Be careful for nothing; but in every thing by prayer and supplication with thanksgiving let your requests be made known unto God.
And the peace of God, which passeth all understanding, shall keep your hearts and minds through Christ Jesus.
The preacher stopped in the middle of his sermon today about God being the Alpha and Omega and he said he felt God wanted him to say something to someone: "Be anxious for nothing, the Bible doesn't say 'be anxious for some things' but be anxious for nothing. I feel there is someone here holding onto a burden and God wants me to tell you "Don't worry"
He also said "God is large and in charge" but I think it takes away from the moment. ;)
He then carried on with his sermon and his original 4 points to make, but those words stayed with me. I've said I trusted God and I do, but I've got a burden that I've been trying to carry myself rather than just leaving the entire event in Gods hands.
This afternoon, I feel lighter than I have in months. And I can honestly say the burden has been cast onto God. And I've left it there. Sure, I may pick it up again - I tend to do things like that - but for this moment the peace of God that passeth all understanding is keeping my heart and my mind through Christ Jesus.
And I'm enjoying it.
I've got a house that I purchased for myself but ended up renting out when I moved down here. My tenants are moving out this month - something that could hurt me financially if I don't get another (hopefully good) tenant quickly.
And I've got plans, Gods plans, to be a foster parent again. An endeavor that I know from experience is very expensive.
Both of these things have weighed on my mind as I wondered how I was going to do all the things I needed to do. But as the preacher said the words "Be anxious for nothing" it was truly as if God Himself turned to me and said "Jeanette, be anxious for nothing." And I believed Him. Suddenly the question became "How is God going to have me do all these things He's got planned?"

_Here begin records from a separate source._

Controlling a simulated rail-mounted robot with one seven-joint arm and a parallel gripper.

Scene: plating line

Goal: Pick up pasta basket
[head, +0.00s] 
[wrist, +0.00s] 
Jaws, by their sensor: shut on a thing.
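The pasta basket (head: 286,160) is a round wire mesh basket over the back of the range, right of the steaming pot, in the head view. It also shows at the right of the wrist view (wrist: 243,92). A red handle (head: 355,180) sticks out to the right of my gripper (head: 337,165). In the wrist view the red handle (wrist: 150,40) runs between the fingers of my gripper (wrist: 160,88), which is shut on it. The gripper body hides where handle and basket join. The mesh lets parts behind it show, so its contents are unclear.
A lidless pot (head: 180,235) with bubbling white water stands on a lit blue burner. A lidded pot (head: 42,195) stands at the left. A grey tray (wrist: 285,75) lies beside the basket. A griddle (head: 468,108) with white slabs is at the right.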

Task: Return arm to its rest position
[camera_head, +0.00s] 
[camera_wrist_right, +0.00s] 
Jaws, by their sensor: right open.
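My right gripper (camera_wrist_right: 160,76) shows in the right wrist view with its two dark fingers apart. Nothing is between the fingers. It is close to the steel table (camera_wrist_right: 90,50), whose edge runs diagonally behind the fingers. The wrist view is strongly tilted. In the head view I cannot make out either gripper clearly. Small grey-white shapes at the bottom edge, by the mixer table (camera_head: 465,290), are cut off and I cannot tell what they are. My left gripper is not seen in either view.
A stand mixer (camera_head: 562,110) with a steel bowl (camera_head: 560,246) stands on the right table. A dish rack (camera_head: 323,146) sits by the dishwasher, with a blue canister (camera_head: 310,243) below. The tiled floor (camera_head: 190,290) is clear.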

The problem became Gods almost as if the pastors words were the "open sesame" to my freedom. I don't know the hows, and the whats. But for tonight, I'm resting in peace that goes beyond my ability to understand and I'm just trusting God. And I know I've said that before, but during those letters I wrote to my friends, and during those blog posts, I was still tense and nervous about how I was going to do it with God helping me.
God has officially reversed the roles and I'm helping Him now.
So friends, truly, if God says be anxious for nothing... He means be anxious for nothing. So try it.